Francisco Zamora, 44, of Alcantarilla (Murcia), is a quiet guy. He’s wearing a scarf wrapped three times around his neck to keep out the bitter cold. An electronics graduate, with experience in construction and factories, he was once earning 3,000 euros a month. But all that was left behind three years ago. Like him, hundreds of Spanish who have been without work for months left a Spain in crisis with their sights set on one of the richest countries in the world; the choice simply had to be a good one. 

But once there, the myths crumbled around them. Lacking both qualification and languages, doors closed in their faces. The authorities don’t want to know anything about them. Some have spent all their savings and are barely surviving, and some are sleeping on the street. 

Last August, Paco asked his parents for more money and bought a one-way ticket to Bergen. It was the first time he was out of Spain. In his pocket he had 225 euros. The first week he spent wandering around one of the most picturesque cities in the world. 

“I carried a small rucksack that fit into the lockers at the train station. I paid five kroner (0.75 euros) to use the bathroom and I washed myself there. One day I met another Spaniard who told me about a shelter where I could go during the day for food and to get warm.

Polar cold, the language, and exorbitant prices

The Robin Hood Foundation occupies two floors of a wooden house in the center of Bergen. The hostel opened in 2003 “with the idea of giving shelter to the poorer Norwegian families who can’t afford four euros for a coffee in a bar,” explains Wenche Berg Husebo, the woman who presides over this private foundation (which is funded with 270,000 euros of public money).

It’s Wednesday morning, and in Robin Hood the main language you hear is Spanish. Between 60 and 100 people pass through the house every day. Half of them, says Mark Amano, its director, are Spaniards. “Before it was Norwegians, Poles, a family of political refugees… But in March, the Spaniards started arriving,” explains Husebo. “Since then 250 have come. At first they were men of all ages, and then single women in their thirties. Then parents, some with their children. Most don’t get a job because they don’t speak Norwegian or English.”
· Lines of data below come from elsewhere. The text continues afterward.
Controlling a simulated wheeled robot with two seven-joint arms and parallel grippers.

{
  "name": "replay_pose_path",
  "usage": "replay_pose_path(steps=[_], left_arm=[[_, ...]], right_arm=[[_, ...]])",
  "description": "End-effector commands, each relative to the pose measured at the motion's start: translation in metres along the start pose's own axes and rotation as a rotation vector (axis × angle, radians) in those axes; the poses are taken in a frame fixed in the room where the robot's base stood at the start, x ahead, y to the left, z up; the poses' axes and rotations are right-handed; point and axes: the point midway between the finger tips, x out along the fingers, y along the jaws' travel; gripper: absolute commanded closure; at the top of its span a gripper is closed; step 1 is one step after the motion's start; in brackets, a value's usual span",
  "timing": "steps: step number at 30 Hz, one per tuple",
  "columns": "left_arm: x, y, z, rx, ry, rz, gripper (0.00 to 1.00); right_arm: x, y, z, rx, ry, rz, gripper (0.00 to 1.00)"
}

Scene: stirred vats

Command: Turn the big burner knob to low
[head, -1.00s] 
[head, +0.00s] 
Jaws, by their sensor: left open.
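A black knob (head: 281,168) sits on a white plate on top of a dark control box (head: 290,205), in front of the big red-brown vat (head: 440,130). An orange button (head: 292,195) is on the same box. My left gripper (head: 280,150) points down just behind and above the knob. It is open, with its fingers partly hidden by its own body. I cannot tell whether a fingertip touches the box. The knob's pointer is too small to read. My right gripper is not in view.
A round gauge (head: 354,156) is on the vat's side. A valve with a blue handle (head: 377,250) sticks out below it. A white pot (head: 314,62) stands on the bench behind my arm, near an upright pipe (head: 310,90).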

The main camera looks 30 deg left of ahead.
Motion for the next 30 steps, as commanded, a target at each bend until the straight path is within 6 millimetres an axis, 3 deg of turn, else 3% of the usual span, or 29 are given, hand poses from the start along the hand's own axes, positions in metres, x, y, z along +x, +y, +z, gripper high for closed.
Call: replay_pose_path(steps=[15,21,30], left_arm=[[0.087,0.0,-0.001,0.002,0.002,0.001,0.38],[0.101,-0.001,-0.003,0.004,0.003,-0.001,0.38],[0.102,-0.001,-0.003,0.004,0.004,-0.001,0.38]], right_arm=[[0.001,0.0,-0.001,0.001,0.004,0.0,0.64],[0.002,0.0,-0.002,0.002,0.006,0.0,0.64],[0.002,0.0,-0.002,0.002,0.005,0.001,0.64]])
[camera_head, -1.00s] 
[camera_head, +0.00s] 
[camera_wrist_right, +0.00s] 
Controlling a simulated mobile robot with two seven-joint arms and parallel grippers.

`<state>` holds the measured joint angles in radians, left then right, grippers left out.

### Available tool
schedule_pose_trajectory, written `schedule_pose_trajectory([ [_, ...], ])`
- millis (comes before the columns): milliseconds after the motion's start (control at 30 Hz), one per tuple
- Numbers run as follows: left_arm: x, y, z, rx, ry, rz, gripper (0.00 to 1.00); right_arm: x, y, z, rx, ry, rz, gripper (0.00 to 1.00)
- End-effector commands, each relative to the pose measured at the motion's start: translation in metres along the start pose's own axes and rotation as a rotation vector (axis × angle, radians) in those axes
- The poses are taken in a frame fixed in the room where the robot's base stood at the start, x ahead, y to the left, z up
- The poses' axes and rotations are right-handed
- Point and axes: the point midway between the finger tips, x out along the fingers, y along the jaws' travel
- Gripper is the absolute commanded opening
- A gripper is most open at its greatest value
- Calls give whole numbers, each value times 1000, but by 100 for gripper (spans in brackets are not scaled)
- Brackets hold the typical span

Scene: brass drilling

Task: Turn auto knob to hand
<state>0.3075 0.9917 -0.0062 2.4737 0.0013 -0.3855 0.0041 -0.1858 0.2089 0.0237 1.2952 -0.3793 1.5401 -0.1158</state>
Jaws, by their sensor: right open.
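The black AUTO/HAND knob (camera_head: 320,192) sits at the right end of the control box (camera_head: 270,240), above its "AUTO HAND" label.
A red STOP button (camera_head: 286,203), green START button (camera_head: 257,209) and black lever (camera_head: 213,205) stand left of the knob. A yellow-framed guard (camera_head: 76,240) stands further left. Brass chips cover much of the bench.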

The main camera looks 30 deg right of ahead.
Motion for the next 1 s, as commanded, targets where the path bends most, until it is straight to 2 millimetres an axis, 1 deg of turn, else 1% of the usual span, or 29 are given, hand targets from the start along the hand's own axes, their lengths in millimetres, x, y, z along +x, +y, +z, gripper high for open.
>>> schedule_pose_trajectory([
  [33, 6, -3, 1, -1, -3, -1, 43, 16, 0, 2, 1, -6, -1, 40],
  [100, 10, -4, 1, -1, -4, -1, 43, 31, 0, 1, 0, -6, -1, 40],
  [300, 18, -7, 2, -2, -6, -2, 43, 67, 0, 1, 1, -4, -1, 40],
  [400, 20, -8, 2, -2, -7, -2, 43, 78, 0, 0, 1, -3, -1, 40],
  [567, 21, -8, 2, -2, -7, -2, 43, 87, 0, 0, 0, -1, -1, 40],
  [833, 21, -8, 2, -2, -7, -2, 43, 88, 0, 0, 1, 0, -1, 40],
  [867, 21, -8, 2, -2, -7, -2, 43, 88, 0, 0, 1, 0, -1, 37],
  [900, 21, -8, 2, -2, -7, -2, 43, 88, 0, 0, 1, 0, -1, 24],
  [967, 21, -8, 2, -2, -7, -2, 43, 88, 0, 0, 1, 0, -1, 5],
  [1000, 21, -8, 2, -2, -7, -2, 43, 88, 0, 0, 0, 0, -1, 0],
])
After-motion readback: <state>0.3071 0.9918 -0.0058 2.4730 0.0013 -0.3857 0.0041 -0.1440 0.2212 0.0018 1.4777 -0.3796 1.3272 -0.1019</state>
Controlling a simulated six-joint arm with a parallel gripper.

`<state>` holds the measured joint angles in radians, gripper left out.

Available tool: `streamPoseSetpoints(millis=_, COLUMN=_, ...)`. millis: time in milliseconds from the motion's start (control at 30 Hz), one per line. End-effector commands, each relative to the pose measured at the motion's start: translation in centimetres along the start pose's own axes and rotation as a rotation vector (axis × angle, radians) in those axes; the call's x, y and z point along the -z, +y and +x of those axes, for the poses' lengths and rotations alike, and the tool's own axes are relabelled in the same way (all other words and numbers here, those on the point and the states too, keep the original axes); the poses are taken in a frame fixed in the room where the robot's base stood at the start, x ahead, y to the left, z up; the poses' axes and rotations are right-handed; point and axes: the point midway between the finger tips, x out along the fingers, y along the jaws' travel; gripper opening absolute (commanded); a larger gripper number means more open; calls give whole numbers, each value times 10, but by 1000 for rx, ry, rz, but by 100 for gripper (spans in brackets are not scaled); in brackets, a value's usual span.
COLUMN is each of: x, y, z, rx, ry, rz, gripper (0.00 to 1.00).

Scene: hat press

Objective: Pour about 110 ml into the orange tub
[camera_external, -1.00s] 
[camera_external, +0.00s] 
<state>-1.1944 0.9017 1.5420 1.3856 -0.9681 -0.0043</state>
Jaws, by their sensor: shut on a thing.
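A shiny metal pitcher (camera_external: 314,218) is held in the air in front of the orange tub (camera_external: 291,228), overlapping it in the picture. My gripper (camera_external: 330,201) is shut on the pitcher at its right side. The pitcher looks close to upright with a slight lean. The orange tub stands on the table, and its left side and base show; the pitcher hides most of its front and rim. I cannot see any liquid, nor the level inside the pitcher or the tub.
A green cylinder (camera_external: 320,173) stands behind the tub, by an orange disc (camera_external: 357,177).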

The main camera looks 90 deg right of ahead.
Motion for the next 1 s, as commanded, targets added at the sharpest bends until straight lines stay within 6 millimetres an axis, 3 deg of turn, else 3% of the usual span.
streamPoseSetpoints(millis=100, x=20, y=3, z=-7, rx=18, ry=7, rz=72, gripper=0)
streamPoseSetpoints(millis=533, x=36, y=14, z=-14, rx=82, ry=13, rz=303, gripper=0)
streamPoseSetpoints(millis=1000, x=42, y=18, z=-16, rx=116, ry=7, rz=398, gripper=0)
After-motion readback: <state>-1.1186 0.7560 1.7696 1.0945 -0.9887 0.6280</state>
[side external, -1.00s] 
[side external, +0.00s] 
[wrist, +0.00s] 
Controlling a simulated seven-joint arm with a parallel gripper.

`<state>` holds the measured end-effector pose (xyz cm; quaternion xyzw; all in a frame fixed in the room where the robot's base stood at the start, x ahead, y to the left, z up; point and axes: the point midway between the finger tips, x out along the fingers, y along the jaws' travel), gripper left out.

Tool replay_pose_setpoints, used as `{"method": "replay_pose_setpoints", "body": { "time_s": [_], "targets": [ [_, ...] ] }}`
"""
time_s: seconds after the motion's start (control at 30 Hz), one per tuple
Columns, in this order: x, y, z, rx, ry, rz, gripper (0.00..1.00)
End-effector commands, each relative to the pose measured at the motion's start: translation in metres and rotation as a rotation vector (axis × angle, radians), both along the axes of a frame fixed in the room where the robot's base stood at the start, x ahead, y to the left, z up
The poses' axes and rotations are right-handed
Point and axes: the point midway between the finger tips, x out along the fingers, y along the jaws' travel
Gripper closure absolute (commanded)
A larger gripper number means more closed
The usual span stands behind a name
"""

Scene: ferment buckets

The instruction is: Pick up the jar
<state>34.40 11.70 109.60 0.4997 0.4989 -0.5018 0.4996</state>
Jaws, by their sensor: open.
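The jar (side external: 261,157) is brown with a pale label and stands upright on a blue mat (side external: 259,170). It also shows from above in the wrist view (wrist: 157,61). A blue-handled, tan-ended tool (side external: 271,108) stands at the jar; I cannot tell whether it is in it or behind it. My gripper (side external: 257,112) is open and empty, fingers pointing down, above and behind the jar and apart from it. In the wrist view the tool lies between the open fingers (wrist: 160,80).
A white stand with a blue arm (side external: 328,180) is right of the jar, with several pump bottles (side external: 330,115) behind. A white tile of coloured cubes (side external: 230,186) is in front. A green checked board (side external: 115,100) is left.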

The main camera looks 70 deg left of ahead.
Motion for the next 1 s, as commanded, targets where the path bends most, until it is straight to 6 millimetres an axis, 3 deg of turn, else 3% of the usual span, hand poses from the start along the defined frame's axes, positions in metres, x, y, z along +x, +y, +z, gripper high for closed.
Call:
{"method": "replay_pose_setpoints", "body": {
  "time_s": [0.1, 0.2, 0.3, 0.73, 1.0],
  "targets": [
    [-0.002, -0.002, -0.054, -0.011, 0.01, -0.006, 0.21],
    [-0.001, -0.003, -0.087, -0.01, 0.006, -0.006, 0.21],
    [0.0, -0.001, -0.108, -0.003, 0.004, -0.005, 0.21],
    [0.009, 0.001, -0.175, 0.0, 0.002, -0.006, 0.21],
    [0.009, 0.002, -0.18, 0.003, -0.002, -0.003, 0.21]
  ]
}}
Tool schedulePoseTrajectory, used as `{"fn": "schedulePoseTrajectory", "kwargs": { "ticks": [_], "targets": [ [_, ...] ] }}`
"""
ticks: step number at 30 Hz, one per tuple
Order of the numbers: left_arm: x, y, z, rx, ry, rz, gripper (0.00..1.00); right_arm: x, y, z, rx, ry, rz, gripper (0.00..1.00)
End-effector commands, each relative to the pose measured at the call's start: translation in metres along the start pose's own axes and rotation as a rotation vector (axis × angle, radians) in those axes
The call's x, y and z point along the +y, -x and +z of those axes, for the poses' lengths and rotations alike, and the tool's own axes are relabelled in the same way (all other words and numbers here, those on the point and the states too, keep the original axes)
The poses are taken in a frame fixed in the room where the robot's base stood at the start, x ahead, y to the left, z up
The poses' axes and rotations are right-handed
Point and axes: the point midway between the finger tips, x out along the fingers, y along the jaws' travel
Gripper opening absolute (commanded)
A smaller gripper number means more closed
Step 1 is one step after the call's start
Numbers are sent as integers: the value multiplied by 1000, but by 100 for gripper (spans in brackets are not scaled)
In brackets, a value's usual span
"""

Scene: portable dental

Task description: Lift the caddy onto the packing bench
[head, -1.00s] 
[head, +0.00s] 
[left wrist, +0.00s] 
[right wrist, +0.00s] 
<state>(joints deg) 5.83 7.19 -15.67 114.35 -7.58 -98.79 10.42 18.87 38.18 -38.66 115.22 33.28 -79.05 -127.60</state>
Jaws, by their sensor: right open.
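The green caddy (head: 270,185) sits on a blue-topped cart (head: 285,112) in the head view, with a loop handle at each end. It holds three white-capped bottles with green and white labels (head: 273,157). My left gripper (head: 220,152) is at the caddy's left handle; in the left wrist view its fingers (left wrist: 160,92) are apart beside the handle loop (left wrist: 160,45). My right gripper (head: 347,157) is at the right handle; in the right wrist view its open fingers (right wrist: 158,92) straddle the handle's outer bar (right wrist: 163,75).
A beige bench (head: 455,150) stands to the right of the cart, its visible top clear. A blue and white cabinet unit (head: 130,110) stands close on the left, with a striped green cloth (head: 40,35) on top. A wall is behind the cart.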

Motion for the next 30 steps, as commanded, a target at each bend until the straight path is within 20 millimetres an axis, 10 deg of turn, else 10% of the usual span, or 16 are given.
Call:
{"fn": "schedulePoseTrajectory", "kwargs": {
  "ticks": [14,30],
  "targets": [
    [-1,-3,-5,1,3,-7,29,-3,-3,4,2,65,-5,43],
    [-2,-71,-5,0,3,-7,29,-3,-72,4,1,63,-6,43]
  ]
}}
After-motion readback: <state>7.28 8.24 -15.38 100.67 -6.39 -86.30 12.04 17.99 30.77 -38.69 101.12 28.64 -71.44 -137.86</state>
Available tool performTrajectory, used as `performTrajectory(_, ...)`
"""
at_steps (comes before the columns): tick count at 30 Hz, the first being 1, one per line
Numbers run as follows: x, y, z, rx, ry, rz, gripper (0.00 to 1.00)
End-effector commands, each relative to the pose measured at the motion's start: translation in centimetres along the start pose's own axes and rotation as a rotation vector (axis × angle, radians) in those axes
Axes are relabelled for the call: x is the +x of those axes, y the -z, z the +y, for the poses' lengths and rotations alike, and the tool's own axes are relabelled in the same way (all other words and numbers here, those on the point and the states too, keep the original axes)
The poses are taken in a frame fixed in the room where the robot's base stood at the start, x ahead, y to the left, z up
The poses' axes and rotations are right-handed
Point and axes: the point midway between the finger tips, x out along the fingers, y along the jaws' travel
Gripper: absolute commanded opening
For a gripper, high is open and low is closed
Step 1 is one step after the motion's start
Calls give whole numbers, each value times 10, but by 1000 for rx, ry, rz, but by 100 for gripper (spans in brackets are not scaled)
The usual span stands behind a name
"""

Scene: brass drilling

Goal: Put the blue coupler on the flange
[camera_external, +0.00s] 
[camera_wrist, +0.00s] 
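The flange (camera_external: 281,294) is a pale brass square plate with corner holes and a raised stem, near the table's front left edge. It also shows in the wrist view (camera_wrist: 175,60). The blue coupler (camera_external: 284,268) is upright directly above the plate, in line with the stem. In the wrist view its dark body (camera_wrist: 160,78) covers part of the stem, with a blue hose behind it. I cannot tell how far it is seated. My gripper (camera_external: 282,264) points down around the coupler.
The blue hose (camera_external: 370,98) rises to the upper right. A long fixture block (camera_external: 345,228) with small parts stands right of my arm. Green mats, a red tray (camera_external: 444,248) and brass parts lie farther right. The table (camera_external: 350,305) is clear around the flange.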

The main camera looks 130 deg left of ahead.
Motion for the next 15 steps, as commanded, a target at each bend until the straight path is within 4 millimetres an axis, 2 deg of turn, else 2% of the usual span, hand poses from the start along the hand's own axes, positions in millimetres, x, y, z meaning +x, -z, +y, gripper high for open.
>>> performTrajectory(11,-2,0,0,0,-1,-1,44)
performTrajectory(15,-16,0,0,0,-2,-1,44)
Norway, with its oil, its enviable welfare state, its policies for reconciling work and family life, and above all, high wages and extremely low unemployment (at three percent) has seen a new breed of emigrant arrive in recent months, pushed out of Spain by prolonged unemployment and by progressive wage cuts. Norwegian newspapers have dubbed them “refugee workers of the euro”. 

Norwegian prosperity and that television programme Españoles en el mundo (many name that programme when asked why they chose Norway; the last three recent episodes devoted to the country had between 3.5 million and 2.8 million viewers) have been a siren to a growing number of Spanish (the number registering at the Spanish Embassy has grown from 358 in 2010 to 513 in 2011, although many are not registered). 

Once in the country, though, they run up against an impassable barrier consisting of three elements: the polar cold, the language, and exorbitant prices. To rent a room costs 600 euros; a litre-carton of milk, two euros. 

“I have never seen such a distressing situation in Norway” 

Although Norway has refused to join the European Union, it did sign the Schengen Agreement, which gives free entry to EU citizens. However, the country lacks the public infrastructure to support those who have arrived with nothing in their pockets. “The government doesn’t offer them housing, money or aid. That is left to Caritas, the Red Cross or the Salvation Army,” explains Bernt Gulbrandsen of Caritas Oslo.

The local media have been quick to collect stories of these new immigrants. In a country with only five million inhabitants, the news has had an impact. In Bergen (260,000 inhabitants), a prosperous city where there are few vagabonds, newspapers and radio stations have devoted several articles to the arrivals. “They fled the crisis in Spain, but life in Bergen isn’t like they had imagined,” says one headline. Or: “Many of the euro refugees live in poverty in Bergen”.

“I have never seen such a distressing situation in Norway,” says Astrid Dalehaug Norheim, one of the journalists who have covered this subject for the newspaper Vårt Land. “It reminds me of a visit I made to Moscow during the crisis of the late nineties, when Russians from rural areas began to migrate to cities looking for work, but ended up wrecked in shelters.” 

The testimony of Tuna, one of the employees of the Red Cross in Bergen, shows how some Norwegians see the situation: “Before it was mainly Poles who came here, but then the Spanish started to arrive. They have no food or work and ask for help. We do offer support to political refugees, but not to those who come voluntarily.”

So before we can even assist our legal european neighbours, we must stop the tide of the thousands of illegal immigrants who are undocumented and simply walk in with no fingerprinting or any security checks whatsoever. Europe will pay the price soon enough.